_Source excerpt_.
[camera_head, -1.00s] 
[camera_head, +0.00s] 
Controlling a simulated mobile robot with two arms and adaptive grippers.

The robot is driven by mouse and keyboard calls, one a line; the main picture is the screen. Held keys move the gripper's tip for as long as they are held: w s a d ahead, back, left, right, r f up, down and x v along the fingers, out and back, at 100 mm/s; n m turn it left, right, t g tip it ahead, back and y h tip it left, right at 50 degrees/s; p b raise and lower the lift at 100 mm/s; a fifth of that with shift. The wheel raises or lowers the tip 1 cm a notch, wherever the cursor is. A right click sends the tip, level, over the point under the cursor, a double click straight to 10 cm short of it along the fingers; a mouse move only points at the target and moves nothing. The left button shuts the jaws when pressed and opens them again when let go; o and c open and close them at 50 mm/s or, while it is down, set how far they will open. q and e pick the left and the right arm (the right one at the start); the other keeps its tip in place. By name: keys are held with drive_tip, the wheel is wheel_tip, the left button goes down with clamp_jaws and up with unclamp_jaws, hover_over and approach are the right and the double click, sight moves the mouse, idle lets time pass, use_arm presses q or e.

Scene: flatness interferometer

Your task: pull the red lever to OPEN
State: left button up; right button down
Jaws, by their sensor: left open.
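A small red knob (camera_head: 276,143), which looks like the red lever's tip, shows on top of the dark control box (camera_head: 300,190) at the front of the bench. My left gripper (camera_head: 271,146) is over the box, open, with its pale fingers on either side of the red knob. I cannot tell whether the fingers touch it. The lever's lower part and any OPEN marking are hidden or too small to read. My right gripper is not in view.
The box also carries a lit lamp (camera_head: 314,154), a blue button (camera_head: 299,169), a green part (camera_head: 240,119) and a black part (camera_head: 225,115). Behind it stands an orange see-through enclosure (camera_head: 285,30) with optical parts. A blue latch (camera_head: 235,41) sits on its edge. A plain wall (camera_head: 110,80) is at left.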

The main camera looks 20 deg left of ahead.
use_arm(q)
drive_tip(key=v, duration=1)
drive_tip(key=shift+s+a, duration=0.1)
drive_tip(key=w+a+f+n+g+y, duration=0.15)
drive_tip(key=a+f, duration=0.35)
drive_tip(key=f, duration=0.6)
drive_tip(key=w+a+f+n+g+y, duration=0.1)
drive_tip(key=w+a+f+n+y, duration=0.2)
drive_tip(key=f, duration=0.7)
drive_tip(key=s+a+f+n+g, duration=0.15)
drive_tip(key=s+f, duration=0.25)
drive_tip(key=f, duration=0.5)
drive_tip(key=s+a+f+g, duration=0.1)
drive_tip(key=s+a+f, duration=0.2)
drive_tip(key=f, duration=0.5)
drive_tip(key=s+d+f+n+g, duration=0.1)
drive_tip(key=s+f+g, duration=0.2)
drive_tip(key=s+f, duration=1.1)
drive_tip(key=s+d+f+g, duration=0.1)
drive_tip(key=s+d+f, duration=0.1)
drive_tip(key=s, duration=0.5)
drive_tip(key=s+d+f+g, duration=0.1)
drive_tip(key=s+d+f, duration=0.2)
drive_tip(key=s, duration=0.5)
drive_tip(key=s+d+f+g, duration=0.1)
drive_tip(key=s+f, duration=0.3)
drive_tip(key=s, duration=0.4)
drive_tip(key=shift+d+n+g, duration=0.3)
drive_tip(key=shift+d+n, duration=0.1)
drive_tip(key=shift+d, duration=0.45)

_Short problem_. From the preceding material, extract every line exactly.

_Output below_.
[camera_head, -1.00s] 
[camera_head, +0.00s] 
Controlling a simulated mobile robot with two arms and adaptive grippers.

The robot is driven by mouse and keyboard calls, one a line; the main picture is the screen. Held keys move the gripper's tip for as long as they are held: w s a d ahead, back, left, right, r f up, down and x v along the fingers, out and back, at 100 mm/s; n m turn it left, right, t g tip it ahead, back and y h tip it left, right at 50 degrees/s; p b raise and lower the lift at 100 mm/s; a fifth of that with shift. The wheel raises or lowers the tip 1 cm a notch, wherever the cursor is. A right click sends the tip, level, over the point under the cursor, a double click straight to 10 cm short of it along the fingers; a mouse move only points at the target and moves nothing. The left button shuts the jaws when pressed and opens them again when let go; o and c open and close them at 50 mm/s or, while it is down, set how far they will open. q and e pick the left and the right arm (the right one at the start); the other keeps its tip in place. By name: keys are held with drive_tip, the wheel is wheel_tip, the left button goes down with clamp_jaws and up with unclamp_jaws, hover_over and approach are the right and the double click, sight moves the mouse, idle lets time pass, use_arm presses q or e.

Scene: flatness interferometer

Your task: pull the red lever to OPEN
State: left button up; right button down
Jaws, by their sensor: left open.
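A small red knob (camera_head: 276,143), which looks like the red lever's tip, shows on top of the dark control box (camera_head: 300,190) at the front of the bench. My left gripper (camera_head: 271,146) is over the box, open, with its pale fingers on either side of the red knob. I cannot tell whether the fingers touch it. The lever's lower part and any OPEN marking are hidden or too small to read. My right gripper is not in view.
The box also carries a lit lamp (camera_head: 314,154), a blue button (camera_head: 299,169), a green part (camera_head: 240,119) and a black part (camera_head: 225,115). Behind it stands an orange see-through enclosure (camera_head: 285,30) with optical parts. A blue latch (camera_head: 235,41) sits on its edge. A plain wall (camera_head: 110,80) is at left.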

The main camera looks 20 deg left of ahead.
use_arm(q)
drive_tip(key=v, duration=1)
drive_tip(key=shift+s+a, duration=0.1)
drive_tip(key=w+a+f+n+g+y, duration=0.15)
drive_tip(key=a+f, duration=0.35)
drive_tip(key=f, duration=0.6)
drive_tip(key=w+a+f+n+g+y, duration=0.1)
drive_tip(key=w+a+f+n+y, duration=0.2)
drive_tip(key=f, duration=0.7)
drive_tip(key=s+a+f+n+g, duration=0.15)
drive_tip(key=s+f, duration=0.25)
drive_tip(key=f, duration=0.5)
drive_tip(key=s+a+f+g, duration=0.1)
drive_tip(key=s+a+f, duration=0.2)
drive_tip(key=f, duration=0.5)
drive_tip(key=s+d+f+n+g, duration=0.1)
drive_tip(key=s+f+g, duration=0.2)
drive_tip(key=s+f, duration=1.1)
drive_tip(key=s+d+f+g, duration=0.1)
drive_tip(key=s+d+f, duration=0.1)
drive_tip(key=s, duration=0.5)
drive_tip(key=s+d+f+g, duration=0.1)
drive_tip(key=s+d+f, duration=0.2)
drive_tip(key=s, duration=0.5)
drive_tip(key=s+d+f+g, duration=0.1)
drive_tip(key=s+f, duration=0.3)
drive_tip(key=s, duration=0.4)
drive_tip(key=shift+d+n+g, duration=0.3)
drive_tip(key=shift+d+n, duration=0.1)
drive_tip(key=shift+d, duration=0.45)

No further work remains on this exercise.